Where do we go from here?
The IBM team is ramping up efforts to produce a real-time decoder system and eventually test their decoders under real device noise. Testing could start as early as 2026 with Kookaburra, and the team expects that Relay-BP will play an important role in that research demonstration.
“This is the point where we want to go from saying we have an algorithm to saying we have an efficient hardware implementation of this algorithm,” said Blake Johnson, distinguished engineer and quantum capabilities architect at IBM Quantum. “Relay-BP may not be the final version that gets used in Starling, but it’s part of the larger process of scientific discovery.”
Relay-BP brings us one step closer to the promise of fault-tolerant quantum computing, but real-time decoding remains a challenge. The present study focuses on error correction in quantum memory—our ability to keep qubits in a stable state for an extended period of time—rather than quantum processing.

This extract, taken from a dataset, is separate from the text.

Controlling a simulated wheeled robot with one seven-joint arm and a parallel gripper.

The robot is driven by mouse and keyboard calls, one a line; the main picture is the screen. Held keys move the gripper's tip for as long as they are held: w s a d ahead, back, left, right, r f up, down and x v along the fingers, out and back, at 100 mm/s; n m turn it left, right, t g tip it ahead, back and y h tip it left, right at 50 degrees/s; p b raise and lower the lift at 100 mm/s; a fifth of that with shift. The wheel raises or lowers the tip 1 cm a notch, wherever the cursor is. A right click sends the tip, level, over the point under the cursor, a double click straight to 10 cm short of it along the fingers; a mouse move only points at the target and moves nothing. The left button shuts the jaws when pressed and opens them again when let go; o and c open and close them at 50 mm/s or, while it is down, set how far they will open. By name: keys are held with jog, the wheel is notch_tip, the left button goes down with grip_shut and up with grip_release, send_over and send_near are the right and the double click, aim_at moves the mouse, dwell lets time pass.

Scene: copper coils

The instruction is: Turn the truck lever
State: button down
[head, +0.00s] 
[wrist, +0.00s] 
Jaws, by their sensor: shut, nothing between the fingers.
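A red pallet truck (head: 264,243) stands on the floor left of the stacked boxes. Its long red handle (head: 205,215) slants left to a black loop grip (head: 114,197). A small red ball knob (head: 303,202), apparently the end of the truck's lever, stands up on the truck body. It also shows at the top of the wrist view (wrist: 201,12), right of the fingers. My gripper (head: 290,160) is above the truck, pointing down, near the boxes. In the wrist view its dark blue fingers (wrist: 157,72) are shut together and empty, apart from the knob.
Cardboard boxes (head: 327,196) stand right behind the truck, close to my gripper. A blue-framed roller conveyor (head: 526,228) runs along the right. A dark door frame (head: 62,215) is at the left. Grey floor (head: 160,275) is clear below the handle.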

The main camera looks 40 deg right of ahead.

One particular roadblock is that the decoding hardware available today is not compact enough for the kinds of logical operations (i.e. quantum processing) we want to perform. As problems become larger, they become more difficult to scale appropriately, hence why compact hardware is important. However, the team is already exploring modifications to the decoder to address these concerns, and is confident in their ability to deliver a solution capable of decoding for the fault-tolerant architecture promised by the IBM Quantum Roadmap. Relay-BP is one step along the way to bring useful quantum computing to the world.